Hong Kong's South China Morning Post wondered why middle-class Indonesians who deplored the Sept. 11 attacks were nevertheless uncomfortable with the U.S. response. It concluded: "Indonesia's political leaders freely admit the country's people generally care more about 100 dead Palestinians than about the many thousands of their own (Christian) fellow Indonesians killed in communal fighting in the Maluku Islands. Such attitudes are part of a general, cultural identification with other Muslims as underdogs and are easily used by ambitious politicians." Another SCMP piece examined the situation in the Philippines, where Muslim separatist groups such as Abu Sayyaf (for more about AS, see this "International Papers" column from August 2000) "are known to have exchanged money, personnel, materiel and training with terrorist organisations based in Afghanistan and the Middle East." An editorial in the Philippine Star urged the Arroyo government to eliminate Abu Sayyaf: "The country's greatest contribution to the war against terrorism is the neutralization of this extremist group." Although the U.S. sources also mentioned Malaysia, the Guardian said, "[A]nalysts give very little credence to the claims by the prime minister, Mahathir Mohamad, that Islamist radicals are plotting a terrorist campaign to overthrow him. Most commentators believe Mr Mahathir is exploiting the growing popularity of the fundamentalist opposition group … as an excuse for a crackdown." An op-ed in the International Herald Tribune by Anwar Ibrahim, the jailed former Malaysian deputy prime minister who claims he was framed by Mahathir to thwart his electoral challenge, said increased democracy was the best hope against terrorism:
Intellectuals and politicians must have the courage to condemn fanaticism in all its forms and reject fanatics who seek change through violent means. But they must, in the same breath, equally condemn tyrants and oppressive regimes that dash every hope of peaceful change.

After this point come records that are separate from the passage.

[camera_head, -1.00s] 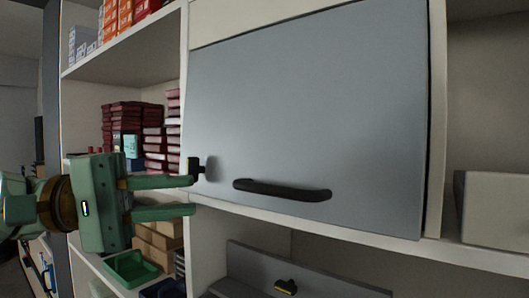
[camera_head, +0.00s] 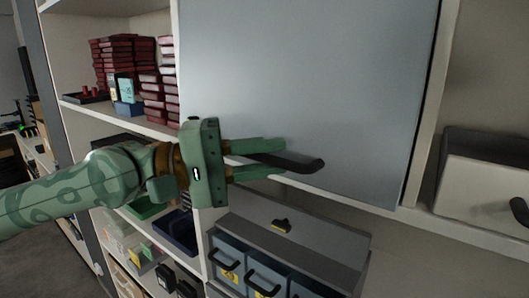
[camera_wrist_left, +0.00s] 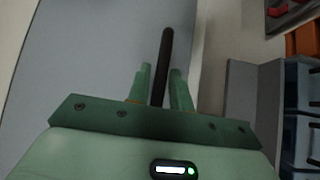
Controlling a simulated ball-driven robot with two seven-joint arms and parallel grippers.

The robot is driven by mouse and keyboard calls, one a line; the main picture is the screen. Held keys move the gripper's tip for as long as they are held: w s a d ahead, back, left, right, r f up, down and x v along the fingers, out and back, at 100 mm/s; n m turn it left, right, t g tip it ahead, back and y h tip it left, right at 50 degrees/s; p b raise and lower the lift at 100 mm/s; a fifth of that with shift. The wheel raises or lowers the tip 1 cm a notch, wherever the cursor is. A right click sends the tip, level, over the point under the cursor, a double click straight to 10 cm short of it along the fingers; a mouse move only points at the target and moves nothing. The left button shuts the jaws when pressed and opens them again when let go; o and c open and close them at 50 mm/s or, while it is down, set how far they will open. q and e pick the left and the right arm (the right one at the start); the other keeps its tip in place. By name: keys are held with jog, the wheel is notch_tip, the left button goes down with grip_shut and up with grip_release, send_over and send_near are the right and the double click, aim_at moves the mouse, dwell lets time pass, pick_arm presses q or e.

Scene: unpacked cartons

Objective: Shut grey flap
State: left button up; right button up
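The large grey flap (camera_head: 310,80) hangs down over the cupboard's front in the head view, with a dark gap along its right edge. I cannot tell whether it lies fully flush. Its black bar handle (camera_head: 307,165) is near the bottom edge. My left gripper (camera_head: 285,159) is open, with its green fingers above and below the handle's left part. In the left wrist view, the handle (camera_wrist_left: 166,55) runs between the two fingertips (camera_wrist_left: 160,72), with small gaps beside it. The flap (camera_wrist_left: 95,50) fills the left of that view. My right gripper is not in view.
Below the flap is a grey panel with a black-and-yellow latch (camera_head: 282,226), above blue drawers (camera_head: 266,273). Stacked dark red boxes (camera_head: 125,62) fill the shelf at left. A white bin (camera_head: 487,190) stands on the right shelf.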

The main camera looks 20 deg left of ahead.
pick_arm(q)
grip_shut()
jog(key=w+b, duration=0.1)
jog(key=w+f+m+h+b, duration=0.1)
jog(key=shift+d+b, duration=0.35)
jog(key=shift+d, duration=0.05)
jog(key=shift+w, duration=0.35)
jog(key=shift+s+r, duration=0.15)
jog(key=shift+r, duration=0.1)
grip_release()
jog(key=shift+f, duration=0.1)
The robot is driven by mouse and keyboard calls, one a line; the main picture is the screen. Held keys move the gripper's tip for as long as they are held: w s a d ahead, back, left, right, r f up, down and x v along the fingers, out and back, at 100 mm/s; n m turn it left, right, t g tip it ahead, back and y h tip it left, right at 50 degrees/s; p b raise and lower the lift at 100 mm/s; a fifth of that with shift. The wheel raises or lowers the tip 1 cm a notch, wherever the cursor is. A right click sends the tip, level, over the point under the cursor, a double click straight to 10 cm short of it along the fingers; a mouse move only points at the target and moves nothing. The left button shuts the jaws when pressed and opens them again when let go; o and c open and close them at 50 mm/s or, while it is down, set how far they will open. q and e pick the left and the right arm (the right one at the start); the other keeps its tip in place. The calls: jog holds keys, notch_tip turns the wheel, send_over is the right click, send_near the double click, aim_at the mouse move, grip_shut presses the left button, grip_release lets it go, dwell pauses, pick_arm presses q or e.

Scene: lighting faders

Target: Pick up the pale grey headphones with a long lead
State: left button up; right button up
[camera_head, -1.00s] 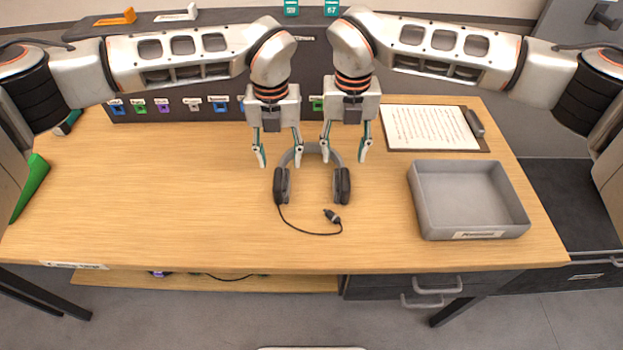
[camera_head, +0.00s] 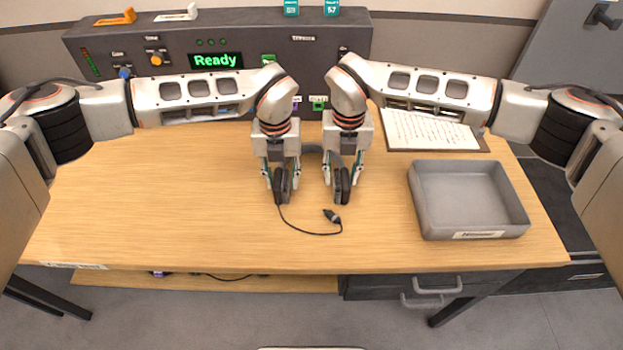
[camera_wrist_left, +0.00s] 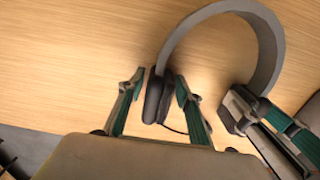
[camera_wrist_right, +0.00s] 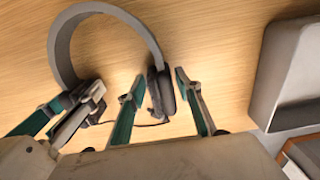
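The pale grey headphones (camera_head: 313,148) lie on the wooden table with dark ear cups towards the front. Their black lead curves forward to a plug (camera_head: 331,216). My left gripper (camera_head: 282,180) is open, its fingers on either side of the left ear cup. The left wrist view shows this cup (camera_wrist_left: 155,97) between the fingers, close to one of them. My right gripper (camera_head: 342,180) is open around the right ear cup (camera_wrist_right: 161,92), with a finger on each side. Gaps show beside both cups. The headband arches clear in the right wrist view (camera_wrist_right: 66,38).
A grey tray (camera_head: 418,205) stands to the right of the headphones. A clipboard with paper (camera_head: 430,130) lies behind it. A control panel (camera_head: 110,65) reading "Ready" stands at the back. The table's left side is clear.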

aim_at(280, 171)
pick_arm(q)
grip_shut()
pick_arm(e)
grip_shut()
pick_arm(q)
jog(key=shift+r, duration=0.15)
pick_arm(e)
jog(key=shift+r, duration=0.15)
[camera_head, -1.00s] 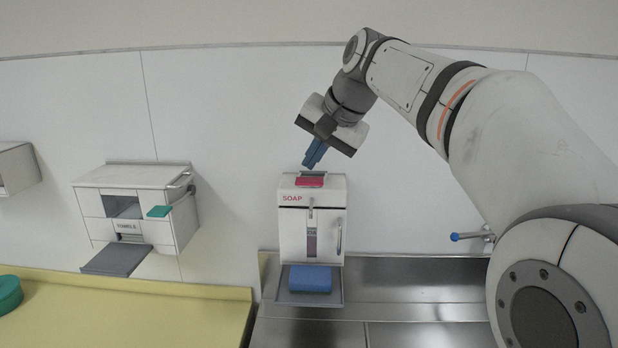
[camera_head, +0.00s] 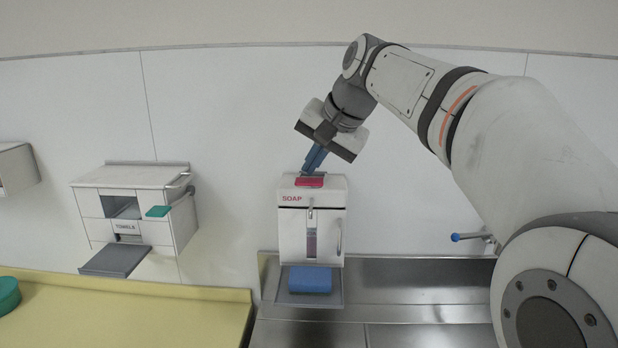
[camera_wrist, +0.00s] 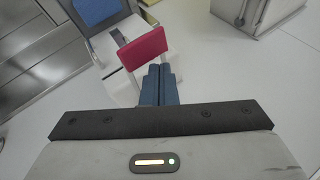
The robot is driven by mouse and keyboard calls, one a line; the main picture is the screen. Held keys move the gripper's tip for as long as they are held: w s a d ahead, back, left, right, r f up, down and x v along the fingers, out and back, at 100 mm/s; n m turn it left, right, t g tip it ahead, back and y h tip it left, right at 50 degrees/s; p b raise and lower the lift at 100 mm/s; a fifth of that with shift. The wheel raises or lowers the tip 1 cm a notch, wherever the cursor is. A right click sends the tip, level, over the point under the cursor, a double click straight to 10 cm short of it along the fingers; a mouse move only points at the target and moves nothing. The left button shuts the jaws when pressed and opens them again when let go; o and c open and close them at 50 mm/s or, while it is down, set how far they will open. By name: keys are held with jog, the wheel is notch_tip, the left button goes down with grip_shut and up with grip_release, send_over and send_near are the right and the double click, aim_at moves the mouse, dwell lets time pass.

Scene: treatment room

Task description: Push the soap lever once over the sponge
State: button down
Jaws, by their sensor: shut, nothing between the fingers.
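The white soap dispenser (camera_head: 327,240), marked SOAP, hangs on the wall. Its red lever (camera_head: 309,182) is on top at the front; it also shows in the wrist view (camera_wrist: 143,48). The blue sponge (camera_head: 310,280) lies on the dispenser's grey tray (camera_head: 337,299), below the body. My gripper (camera_head: 309,172) is shut and empty, pointing down with its blue fingertips right at the lever. In the wrist view, the fingertips (camera_wrist: 158,70) are beside the red lever's edge. I cannot tell whether they touch it.
A white towel dispenser (camera_head: 165,228) with a green lever and grey tray is on the wall at left. A yellow counter (camera_head: 140,300) is below it, with a green round object (camera_head: 8,294). A steel counter (camera_head: 420,280) and blue-tipped handle (camera_head: 458,237) are at right.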

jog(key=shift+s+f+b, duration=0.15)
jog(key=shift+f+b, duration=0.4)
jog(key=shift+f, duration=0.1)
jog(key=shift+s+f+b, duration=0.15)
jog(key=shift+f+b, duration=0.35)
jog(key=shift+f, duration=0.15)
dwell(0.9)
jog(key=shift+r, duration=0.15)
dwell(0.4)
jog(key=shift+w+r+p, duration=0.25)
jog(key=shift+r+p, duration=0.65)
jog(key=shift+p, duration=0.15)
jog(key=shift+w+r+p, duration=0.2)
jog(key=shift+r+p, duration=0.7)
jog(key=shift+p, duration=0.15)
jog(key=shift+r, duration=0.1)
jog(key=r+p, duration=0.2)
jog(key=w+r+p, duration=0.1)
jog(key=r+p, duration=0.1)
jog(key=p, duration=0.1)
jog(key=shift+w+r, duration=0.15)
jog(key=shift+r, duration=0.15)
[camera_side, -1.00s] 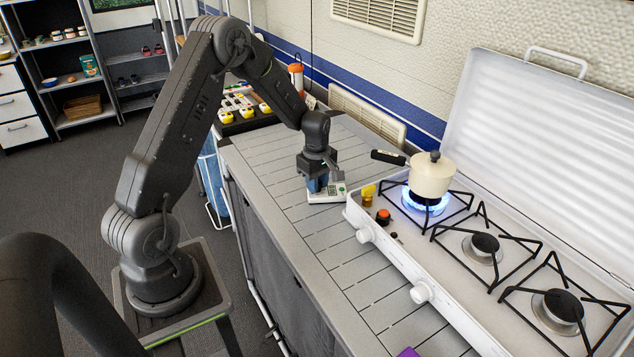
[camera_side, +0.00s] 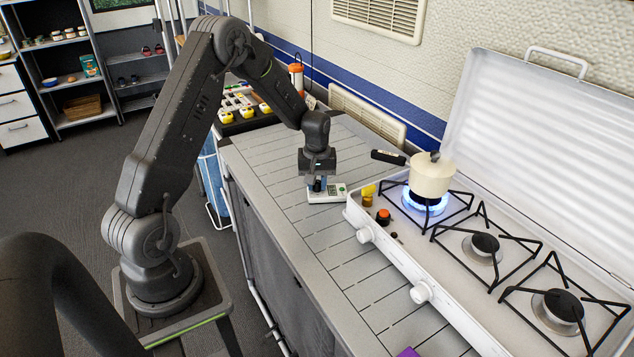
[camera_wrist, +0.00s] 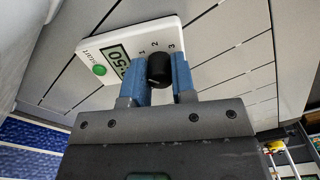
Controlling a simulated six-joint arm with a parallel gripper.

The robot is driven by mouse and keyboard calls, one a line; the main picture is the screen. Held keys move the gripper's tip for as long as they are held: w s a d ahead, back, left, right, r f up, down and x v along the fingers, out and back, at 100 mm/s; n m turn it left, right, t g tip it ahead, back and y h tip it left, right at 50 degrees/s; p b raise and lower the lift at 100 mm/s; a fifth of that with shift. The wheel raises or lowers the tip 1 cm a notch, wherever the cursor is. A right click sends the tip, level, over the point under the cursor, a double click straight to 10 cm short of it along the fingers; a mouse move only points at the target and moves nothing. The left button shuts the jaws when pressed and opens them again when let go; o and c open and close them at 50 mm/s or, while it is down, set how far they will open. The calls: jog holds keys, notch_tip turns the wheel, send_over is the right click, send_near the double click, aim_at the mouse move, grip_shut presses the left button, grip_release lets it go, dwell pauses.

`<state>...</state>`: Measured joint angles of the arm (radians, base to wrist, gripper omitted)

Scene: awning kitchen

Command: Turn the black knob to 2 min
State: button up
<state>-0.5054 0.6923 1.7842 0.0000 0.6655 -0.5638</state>
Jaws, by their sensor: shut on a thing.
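The black knob (camera_wrist: 158,68) sits on a white timer (camera_wrist: 170,30) with marks 1, 2 and 3 beside it, a small display and a green button. My gripper (camera_wrist: 159,75) is shut on the knob, one blue finger on each side. The display is partly covered by a finger, and "50" can be read at its end. Where the knob points cannot be told. In the side view the timer (camera_side: 334,193) lies on the grey slatted counter, with my gripper (camera_side: 317,187) straight above it.
The white stove (camera_side: 388,256) stands to the right of the timer, with a cream pot (camera_side: 432,175) over a lit blue flame. Its black handle (camera_side: 388,157) reaches towards my wrist. A yellow and an orange small item (camera_side: 383,216) stand on the stove's near corner.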

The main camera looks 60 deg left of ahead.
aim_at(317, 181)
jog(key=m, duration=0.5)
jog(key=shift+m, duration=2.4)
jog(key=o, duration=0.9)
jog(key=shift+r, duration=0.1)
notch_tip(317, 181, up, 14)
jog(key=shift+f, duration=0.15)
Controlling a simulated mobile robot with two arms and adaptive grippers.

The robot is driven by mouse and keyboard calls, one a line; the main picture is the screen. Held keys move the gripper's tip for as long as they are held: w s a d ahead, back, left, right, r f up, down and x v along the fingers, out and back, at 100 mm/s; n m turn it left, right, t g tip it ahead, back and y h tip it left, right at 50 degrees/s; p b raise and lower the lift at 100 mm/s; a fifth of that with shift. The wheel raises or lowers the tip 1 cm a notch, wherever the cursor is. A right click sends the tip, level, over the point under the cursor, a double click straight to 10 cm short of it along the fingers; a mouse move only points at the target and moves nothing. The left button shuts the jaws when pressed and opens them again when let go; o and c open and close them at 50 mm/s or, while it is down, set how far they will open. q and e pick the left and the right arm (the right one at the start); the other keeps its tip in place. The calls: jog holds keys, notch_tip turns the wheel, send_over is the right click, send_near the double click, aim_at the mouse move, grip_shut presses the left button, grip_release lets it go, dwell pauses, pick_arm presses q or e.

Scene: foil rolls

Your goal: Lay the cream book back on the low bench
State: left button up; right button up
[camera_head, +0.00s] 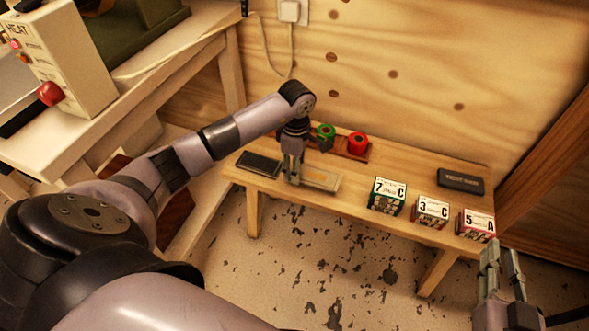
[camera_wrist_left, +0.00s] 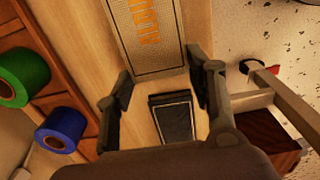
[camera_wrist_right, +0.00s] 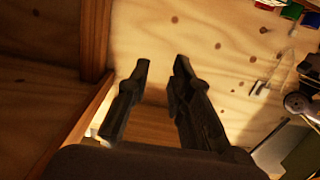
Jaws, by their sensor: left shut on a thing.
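The cream book (camera_head: 321,181) is at the left part of the low bench (camera_head: 345,200), with one end at my left gripper (camera_head: 291,177). In the left wrist view the book (camera_wrist_left: 145,35) shows a speckled cover with orange letters. The left fingertips (camera_wrist_left: 160,70) are shut on its near end, one on each side. The book is flat, at or just above the bench top; I cannot tell whether it touches. My right gripper (camera_head: 501,255) is beyond the bench's right front corner. Its fingers stand apart and empty in the right wrist view (camera_wrist_right: 163,72).
A dark flat item (camera_head: 258,164) lies left of the book. Behind are green (camera_head: 325,131) and red (camera_head: 357,143) rolls on a brown tray, with a blue roll (camera_wrist_left: 61,130) showing too. Boxes marked 7C (camera_head: 388,196), 3C (camera_head: 431,212), 5A (camera_head: 476,225) and a dark case (camera_head: 460,180) stand right.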

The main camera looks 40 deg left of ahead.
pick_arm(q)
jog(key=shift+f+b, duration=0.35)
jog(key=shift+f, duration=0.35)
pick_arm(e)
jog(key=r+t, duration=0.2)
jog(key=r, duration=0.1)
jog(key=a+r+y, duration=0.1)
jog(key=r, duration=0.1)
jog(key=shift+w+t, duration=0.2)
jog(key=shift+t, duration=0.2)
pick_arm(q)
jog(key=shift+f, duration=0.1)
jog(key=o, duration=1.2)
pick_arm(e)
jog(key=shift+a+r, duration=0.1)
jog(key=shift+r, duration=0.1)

Proceed with caution: On Wednesday, the Organization of the Islamic Conference held an emergency summit in Doha, Qatar, to discuss the current crisis. The 56 nations of the OIC agreed on a statement that condemned the terrorism of Sept. 11, declaring that it "contradicts the teaching of all religions and human and moral values," but stopped short of holding al-Qaida responsible. It also warned the United States against attacking states it suspects of harboring and supporting terrorists "without sufficient proof." The Financial Times said the lukewarm communiqué was "probably the best that the US and its allies could have hoped for in the present circumstances. Some countries such as Iran were arguing for a clear condemnation of the US-led action in Afghanistan." For the Independent's Middle East Correspondent Robert Fisk, the gathering was an exercise in denial: "Listening to the speeches … it was possible to believe that Osama bin Laden represented Arabs more faithfully than their tin-pot dictators and kings." Fisk reported that Osama Bin Laden's name "did not sully the Qatar conference hall," thus "allow[ing] everyone to duck this annoying, dangerous, frightening man who is calling for the overthrow of almost every single one of the Islamic delegates." A commentator in Israel's Ha'aretz observed:
The Islamic states have been caught up in a complex situation in which they have been forced to condemn the terror attack on the United States, differentiate between "the right kind of Islam and the wrong kind," define who is a freedom fighter and who is a terrorist, criticize a fellow Islamic state for harboring a terror organization, refrain from condemning another Islamic state (Pakistan) for assisting in the attack, and, primarily, defend the remaining Islamic states against an attack by the West, "without sufficient proof." This is too full a plate for an organization that … is sorely lacking a leadership that is capable of taking decisions or formulating strategy.
No waiting to exhale: A group of divorced parents has petitioned Israeli authorities to issue two gas mask kits to children whose parents have joint custody. According to Ha'aretz, Equal Parenthood said the current policy of one kit per kid turns lives into a game of Russian roulette, since "it is difficult to guess in which of the two homes the children of divorced parents will be at a time of danger."
Beach balls: Traditionally, the period between mid-September and mid-October is Britain's conference season, when the political parties gather at seaside venues for their annual meetings. Usually, conferences dominate the news, but this year events overseas overshadowed the gatherings in Bournemouth, Brighton, and Blackpool. This week, the Conservatives met, and as happened with the party's recent leadership election—originally scheduled for Sept. 12, the ballot result got lost in the news from America—they were overwhelmingly upstaged by world events. The liberal Guardian took great pleasure in comparing the keynote speech by new Tory leader Iain Duncan Smith with Tony Blair's rousing oratory at Labor's get-together last week. One commentator declared: "Last week Mr Blair bared his soul in a crusade against world injustice: today there was little of what drives Mr Duncan Smith on view. Save for a few half-hearted personal passages, today's bland address could have come from any bald Tory in a suit." Veteran sketch writer Simon Hoggart described a joint appearance by Duncan Smith and his predecessor William Hague: "They looked like two boiled eggs in blue eggcups. Their pates gleamed in unison. I gazed from the balcony in awe. If you'd stuck a few sequins on their heads they'd have looked like Dolly Parton's cleavage."